■ WHAT IS BEING ASKED ■
Write down every entry below once more, exactly.

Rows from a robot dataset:
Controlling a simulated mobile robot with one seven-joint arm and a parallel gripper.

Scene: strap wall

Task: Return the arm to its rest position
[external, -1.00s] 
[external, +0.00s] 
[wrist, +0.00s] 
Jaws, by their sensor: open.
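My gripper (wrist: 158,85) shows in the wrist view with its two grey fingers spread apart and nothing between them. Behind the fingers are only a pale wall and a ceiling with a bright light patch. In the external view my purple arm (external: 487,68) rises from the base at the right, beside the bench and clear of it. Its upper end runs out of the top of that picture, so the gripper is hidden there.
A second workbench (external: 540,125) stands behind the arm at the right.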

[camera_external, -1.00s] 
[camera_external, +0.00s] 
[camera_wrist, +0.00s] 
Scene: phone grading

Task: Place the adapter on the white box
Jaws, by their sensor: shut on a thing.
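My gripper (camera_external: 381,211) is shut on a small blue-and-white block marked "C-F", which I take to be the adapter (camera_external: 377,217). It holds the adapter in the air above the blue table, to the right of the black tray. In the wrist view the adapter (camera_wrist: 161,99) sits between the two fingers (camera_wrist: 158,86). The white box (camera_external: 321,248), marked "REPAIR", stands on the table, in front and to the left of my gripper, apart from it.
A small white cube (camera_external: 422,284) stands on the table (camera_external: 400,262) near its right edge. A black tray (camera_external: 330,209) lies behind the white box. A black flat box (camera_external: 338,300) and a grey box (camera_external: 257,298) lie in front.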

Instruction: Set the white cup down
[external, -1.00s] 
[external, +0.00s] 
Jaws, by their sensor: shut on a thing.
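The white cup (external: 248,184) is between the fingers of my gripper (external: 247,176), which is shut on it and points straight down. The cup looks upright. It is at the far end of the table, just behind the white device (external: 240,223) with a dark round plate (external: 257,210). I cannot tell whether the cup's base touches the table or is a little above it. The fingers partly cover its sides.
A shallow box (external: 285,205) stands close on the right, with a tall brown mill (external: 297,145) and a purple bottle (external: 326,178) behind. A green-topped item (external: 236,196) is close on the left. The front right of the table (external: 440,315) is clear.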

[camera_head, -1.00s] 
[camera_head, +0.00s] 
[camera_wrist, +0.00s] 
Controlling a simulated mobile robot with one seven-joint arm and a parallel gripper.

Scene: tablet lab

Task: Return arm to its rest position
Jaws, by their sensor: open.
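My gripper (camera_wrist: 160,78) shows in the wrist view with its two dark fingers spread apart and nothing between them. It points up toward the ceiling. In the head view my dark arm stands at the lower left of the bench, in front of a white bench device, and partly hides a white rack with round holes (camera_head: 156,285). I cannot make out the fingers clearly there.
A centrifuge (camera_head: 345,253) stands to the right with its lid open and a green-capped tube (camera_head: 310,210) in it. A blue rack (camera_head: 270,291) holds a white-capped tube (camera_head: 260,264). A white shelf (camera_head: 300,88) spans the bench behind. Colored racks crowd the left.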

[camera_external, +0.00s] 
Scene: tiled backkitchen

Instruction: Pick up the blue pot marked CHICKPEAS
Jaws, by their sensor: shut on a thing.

■ EXPECTED ANSWER ■
Controlling a simulated mobile robot with one seven-joint arm and a parallel gripper.

Scene: strap wall

Task: Return the arm to its rest position
[external, -1.00s] 
[external, +0.00s] 
[wrist, +0.00s] 
Jaws, by their sensor: open.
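My gripper (wrist: 158,85) shows in the wrist view with its two grey fingers spread apart and nothing between them. Behind the fingers are only a pale wall and a ceiling with a bright light patch. In the external view my purple arm (external: 487,68) rises from the base at the right, beside the bench and clear of it. Its upper end runs out of the top of that picture, so the gripper is hidden there.
A second workbench (external: 540,125) stands behind the arm at the right.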

[camera_external, -1.00s] 
[camera_external, +0.00s] 
[camera_wrist, +0.00s] 
Scene: phone grading

Task: Place the adapter on the white box
Jaws, by their sensor: shut on a thing.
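My gripper (camera_external: 381,211) is shut on a small blue-and-white block marked "C-F", which I take to be the adapter (camera_external: 377,217). It holds the adapter in the air above the blue table, to the right of the black tray. In the wrist view the adapter (camera_wrist: 161,99) sits between the two fingers (camera_wrist: 158,86). The white box (camera_external: 321,248), marked "REPAIR", stands on the table, in front and to the left of my gripper, apart from it.
A small white cube (camera_external: 422,284) stands on the table (camera_external: 400,262) near its right edge. A black tray (camera_external: 330,209) lies behind the white box. A black flat box (camera_external: 338,300) and a grey box (camera_external: 257,298) lie in front.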

Instruction: Set the white cup down
[external, -1.00s] 
[external, +0.00s] 
Jaws, by their sensor: shut on a thing.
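The white cup (external: 248,184) is between the fingers of my gripper (external: 247,176), which is shut on it and points straight down. The cup looks upright. It is at the far end of the table, just behind the white device (external: 240,223) with a dark round plate (external: 257,210). I cannot tell whether the cup's base touches the table or is a little above it. The fingers partly cover its sides.
A shallow box (external: 285,205) stands close on the right, with a tall brown mill (external: 297,145) and a purple bottle (external: 326,178) behind. A green-topped item (external: 236,196) is close on the left. The front right of the table (external: 440,315) is clear.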

[camera_head, -1.00s] 
[camera_head, +0.00s] 
[camera_wrist, +0.00s] 
Controlling a simulated mobile robot with one seven-joint arm and a parallel gripper.

Scene: tablet lab

Task: Return arm to its rest position
Jaws, by their sensor: open.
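My gripper (camera_wrist: 160,78) shows in the wrist view with its two dark fingers spread apart and nothing between them. It points up toward the ceiling. In the head view my dark arm stands at the lower left of the bench, in front of a white bench device, and partly hides a white rack with round holes (camera_head: 156,285). I cannot make out the fingers clearly there.
A centrifuge (camera_head: 345,253) stands to the right with its lid open and a green-capped tube (camera_head: 310,210) in it. A blue rack (camera_head: 270,291) holds a white-capped tube (camera_head: 260,264). A white shelf (camera_head: 300,88) spans the bench behind. Colored racks crowd the left.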

[camera_external, +0.00s] 
Scene: tiled backkitchen

Instruction: Pick up the blue pot marked CHICKPEAS
Jaws, by their sensor: shut on a thing.

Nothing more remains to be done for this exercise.